Quote only the part that opens with the line containing "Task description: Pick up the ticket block" and closes with the line containing "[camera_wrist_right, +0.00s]". Keep both of those lines.

(Input records):
•••

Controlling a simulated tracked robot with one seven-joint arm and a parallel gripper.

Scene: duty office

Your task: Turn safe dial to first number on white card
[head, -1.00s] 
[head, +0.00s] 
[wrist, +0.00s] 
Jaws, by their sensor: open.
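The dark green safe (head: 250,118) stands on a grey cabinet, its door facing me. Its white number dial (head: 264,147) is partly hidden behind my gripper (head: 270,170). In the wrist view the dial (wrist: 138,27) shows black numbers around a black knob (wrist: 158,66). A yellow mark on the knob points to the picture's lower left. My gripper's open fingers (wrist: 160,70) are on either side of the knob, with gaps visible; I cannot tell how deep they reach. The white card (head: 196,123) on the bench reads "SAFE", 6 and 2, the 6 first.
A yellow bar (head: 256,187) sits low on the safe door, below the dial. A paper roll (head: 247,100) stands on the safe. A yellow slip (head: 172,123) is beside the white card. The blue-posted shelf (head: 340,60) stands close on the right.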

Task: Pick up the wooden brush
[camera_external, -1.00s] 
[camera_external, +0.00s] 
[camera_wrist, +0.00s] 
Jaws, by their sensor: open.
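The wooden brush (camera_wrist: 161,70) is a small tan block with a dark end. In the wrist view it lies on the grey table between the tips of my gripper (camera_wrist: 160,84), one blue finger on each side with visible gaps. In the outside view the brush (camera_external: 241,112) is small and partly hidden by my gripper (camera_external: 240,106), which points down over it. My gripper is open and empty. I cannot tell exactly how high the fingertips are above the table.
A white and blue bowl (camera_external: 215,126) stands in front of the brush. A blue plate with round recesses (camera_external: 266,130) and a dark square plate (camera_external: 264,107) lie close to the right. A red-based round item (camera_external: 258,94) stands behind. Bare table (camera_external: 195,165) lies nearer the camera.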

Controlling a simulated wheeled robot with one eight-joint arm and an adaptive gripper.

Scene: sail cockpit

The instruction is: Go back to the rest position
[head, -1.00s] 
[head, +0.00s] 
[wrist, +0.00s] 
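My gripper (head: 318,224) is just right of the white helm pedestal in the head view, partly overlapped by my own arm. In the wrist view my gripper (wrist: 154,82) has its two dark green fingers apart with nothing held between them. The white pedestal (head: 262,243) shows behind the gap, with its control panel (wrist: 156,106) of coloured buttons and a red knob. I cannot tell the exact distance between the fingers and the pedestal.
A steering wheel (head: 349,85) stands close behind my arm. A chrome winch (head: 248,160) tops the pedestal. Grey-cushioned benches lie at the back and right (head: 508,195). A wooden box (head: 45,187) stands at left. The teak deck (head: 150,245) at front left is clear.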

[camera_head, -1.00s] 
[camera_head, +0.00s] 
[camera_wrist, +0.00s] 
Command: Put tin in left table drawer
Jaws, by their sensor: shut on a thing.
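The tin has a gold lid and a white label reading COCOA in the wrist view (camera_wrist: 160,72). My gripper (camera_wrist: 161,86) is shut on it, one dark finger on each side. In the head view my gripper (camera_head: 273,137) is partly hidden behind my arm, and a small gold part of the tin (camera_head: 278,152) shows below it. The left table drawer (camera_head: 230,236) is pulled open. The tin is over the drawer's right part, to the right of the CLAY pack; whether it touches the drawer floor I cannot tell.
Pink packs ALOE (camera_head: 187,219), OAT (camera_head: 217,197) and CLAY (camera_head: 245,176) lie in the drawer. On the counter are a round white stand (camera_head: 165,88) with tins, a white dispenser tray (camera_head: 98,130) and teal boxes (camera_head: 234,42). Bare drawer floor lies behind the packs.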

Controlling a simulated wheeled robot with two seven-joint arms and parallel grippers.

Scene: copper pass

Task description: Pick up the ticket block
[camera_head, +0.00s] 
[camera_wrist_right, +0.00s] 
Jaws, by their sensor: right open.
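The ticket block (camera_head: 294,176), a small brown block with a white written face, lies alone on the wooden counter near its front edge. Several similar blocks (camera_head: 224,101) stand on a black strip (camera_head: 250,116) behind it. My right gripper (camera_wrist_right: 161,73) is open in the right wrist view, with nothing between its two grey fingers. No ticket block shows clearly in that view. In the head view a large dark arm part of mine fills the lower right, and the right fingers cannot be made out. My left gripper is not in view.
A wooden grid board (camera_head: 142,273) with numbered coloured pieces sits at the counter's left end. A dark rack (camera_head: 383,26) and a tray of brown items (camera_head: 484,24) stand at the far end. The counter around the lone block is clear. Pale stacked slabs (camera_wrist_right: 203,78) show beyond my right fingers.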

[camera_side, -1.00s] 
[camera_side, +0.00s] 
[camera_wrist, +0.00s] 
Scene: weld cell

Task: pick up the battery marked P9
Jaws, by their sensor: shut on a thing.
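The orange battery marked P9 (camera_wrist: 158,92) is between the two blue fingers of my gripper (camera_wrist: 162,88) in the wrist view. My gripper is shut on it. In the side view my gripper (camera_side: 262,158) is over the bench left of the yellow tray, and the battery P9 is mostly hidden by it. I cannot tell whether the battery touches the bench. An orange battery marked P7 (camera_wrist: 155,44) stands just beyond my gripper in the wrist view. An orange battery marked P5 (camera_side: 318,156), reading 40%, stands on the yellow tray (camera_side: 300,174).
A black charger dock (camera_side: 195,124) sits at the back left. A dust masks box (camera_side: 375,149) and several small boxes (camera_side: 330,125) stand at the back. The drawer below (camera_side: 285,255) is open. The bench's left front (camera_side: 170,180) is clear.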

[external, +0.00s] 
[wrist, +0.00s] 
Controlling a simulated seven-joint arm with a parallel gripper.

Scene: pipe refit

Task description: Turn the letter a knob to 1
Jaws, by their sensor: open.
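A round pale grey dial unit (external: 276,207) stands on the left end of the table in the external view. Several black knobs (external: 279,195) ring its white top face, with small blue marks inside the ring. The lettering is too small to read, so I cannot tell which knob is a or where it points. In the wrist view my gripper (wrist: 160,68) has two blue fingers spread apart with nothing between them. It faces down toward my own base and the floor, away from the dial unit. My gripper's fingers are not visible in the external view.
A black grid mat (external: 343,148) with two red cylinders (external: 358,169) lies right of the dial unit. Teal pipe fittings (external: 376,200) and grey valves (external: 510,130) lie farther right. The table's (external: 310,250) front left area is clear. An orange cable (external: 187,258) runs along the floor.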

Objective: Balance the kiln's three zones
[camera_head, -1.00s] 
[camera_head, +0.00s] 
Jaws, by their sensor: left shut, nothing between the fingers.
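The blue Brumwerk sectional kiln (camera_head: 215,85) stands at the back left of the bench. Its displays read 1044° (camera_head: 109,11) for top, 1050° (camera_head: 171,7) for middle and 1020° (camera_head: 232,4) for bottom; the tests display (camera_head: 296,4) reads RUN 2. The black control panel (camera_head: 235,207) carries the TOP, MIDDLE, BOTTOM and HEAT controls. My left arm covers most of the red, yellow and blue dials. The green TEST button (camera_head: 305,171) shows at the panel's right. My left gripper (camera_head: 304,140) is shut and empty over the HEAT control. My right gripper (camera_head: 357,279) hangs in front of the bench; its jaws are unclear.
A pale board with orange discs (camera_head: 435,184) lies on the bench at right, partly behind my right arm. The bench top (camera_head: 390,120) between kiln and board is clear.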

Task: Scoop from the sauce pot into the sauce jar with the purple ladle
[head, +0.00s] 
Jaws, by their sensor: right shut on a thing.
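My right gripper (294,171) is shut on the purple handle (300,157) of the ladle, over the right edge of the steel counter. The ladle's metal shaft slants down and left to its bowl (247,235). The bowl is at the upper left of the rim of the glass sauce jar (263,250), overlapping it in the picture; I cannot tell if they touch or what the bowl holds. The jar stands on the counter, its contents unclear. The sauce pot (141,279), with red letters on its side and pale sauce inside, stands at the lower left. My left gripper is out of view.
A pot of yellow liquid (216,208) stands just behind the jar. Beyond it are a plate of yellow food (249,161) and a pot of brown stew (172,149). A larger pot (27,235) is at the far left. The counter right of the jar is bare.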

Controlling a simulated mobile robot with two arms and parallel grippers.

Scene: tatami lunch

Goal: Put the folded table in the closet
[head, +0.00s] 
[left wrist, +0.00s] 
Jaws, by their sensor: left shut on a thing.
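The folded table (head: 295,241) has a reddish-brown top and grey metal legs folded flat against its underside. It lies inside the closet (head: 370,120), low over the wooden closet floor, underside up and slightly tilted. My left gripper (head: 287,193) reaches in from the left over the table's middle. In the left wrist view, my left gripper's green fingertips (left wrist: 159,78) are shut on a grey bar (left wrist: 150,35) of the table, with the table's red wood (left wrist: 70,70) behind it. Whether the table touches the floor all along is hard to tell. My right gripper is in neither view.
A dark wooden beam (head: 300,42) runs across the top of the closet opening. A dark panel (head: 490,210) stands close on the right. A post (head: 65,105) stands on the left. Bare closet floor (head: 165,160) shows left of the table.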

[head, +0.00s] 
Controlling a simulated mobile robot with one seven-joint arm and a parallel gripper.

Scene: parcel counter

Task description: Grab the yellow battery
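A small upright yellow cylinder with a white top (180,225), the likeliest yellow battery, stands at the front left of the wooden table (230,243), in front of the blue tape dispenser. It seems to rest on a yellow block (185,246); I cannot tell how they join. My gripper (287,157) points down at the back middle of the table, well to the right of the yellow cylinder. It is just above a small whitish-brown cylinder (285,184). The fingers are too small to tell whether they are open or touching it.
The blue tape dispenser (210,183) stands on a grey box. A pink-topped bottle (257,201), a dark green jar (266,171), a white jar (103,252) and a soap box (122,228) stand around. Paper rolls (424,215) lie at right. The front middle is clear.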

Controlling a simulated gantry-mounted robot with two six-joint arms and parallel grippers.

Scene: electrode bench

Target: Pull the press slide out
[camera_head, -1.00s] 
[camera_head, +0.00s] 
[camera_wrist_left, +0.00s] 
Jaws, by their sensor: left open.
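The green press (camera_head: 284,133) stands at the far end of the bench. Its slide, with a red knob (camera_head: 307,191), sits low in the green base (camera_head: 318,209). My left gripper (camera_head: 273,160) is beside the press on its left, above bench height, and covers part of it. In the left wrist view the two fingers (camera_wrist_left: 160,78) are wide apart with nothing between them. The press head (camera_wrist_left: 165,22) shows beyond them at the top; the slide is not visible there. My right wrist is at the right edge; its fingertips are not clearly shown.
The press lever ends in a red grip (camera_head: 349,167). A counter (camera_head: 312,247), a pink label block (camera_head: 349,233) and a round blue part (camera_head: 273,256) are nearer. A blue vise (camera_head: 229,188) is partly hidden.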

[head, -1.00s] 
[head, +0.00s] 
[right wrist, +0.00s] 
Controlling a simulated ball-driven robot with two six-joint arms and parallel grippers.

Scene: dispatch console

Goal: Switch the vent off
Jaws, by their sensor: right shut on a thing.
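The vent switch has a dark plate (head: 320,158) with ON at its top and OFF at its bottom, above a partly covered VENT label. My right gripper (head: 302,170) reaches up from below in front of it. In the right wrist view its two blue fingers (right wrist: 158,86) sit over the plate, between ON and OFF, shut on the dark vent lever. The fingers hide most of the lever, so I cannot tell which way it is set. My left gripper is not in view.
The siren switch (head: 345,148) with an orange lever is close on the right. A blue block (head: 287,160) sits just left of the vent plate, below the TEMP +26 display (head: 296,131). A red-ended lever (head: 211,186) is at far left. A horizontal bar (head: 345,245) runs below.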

•••

(Written reply):
Task description: Pick up the ticket block
[camera_head, +0.00s] 
[camera_wrist_right, +0.00s] 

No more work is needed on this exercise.